Urban Agricultural and Sustainability Program at Houston’s Downtown University: Combining New Curriculum, Hands-on Projects, and a Hurricane
DOI:
https://doi.org/10.5304/jafscd.2017.074.003
Keywords:
Urban Agriculture, Undergraduate, Aquaponics, Hydroponics, Curriculum, Mentoring, Hurricane, Sustainable Development, Renewable Energy Systems, Resilience, Climate ChangeAbstract
The University of Houston–Downtown (UHD), a Hispanic-serving institution, launched an educational program in 2016 that engages undergraduates in a summer curriculum with a hands-on project focused on urban agriculture and sustainability. The goals are to deliver new content, create purposeful interdisciplinary teams, and engage the participants, who are largely students of color, through mentoring and professional-development activities.
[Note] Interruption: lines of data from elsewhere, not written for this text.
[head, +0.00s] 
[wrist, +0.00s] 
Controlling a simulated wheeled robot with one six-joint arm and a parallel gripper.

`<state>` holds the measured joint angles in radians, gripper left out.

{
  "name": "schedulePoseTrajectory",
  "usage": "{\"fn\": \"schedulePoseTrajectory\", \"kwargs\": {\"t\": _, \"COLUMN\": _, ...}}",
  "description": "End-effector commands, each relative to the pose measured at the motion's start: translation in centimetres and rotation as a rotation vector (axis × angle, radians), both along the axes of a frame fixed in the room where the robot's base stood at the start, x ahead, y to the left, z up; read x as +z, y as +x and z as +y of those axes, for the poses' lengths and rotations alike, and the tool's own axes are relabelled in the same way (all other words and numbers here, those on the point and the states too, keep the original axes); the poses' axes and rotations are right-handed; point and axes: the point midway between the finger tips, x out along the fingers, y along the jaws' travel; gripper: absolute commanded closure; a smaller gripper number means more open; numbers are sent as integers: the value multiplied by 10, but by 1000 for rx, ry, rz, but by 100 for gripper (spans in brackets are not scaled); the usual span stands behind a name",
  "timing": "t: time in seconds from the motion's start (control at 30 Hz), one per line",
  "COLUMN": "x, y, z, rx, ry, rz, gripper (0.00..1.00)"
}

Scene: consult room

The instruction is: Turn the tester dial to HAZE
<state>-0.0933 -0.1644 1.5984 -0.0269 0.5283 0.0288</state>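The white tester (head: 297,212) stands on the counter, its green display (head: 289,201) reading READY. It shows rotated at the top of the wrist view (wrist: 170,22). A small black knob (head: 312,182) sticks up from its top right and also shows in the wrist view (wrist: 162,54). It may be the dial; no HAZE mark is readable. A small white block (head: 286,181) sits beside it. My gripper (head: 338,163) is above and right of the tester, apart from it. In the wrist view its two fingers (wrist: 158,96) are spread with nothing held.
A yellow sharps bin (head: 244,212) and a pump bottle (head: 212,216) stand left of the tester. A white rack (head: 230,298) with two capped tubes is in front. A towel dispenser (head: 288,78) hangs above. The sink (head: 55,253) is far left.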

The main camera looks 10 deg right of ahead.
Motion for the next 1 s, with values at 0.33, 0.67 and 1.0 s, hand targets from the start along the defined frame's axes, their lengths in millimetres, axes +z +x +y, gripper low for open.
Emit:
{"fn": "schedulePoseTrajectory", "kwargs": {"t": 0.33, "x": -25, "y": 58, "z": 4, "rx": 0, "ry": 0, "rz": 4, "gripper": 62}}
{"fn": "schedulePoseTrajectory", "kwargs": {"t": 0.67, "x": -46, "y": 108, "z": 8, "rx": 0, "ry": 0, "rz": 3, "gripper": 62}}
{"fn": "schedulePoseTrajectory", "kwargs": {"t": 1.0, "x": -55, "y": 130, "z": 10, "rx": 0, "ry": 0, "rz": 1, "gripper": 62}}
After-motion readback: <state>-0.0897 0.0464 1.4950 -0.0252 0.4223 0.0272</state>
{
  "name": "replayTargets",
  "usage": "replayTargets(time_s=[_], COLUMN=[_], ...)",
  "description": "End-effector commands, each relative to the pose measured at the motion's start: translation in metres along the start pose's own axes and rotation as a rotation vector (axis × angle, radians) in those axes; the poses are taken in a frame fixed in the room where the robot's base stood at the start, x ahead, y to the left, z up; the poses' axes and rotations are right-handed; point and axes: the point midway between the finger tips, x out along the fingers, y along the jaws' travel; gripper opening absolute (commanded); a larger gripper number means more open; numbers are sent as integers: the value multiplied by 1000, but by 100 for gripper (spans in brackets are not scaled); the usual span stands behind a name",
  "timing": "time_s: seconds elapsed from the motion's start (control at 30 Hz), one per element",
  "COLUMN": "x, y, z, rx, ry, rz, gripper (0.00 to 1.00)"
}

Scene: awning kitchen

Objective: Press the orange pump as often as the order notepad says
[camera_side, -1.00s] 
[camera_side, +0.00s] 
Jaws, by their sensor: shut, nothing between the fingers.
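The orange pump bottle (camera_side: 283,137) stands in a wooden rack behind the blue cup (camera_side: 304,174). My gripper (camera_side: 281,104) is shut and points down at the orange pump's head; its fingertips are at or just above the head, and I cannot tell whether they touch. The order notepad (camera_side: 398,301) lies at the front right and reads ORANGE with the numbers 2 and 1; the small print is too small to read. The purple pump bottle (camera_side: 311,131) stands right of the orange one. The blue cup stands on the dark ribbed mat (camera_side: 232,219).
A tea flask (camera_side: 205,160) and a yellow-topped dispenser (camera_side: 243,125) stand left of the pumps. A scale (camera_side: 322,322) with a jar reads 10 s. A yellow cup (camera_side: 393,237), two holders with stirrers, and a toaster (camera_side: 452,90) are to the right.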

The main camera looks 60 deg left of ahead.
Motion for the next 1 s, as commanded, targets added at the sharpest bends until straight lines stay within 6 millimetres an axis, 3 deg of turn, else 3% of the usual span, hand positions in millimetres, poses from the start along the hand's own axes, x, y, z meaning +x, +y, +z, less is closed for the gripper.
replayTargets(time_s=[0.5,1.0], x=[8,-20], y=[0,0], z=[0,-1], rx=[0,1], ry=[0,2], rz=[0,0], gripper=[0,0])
In this reflective essay, we discuss improvements made between the first and second year and program elements that were most effective. The 2017 cohort was simultaneously engaged in two courses and the creation of an aquaponics system. Each student group created a system that could grow fish and hydroponic plants using solar energy. Qualitative student survey results indicate that the program increased student knowledge and affected career directions. The program was designed to extend mentoring from the summer through fall to optimize projects and prepare students for presentations on and off-campus. However, these plans had to be modified as Harvey, the most damaging hurricane in U.S. history, flooded the school and destroyed the student aquaponic systems. Fall plans now include rebuilding a single aquaponics system and consideration of resiliency in future sustainability initiatives. The most critical elements of this program have been shown to be students’ intense immersion in curriculum and projects, creating cross-disciplinary student groups, mentoring across the program, and, finally, maintaining flexibility. The hurricane’s incursion into our program also stands as a powerful backdrop for discussions not only at our university but nationally of how we create sustainable communities and agricultural systems in a world that will continue to experience climatic changes.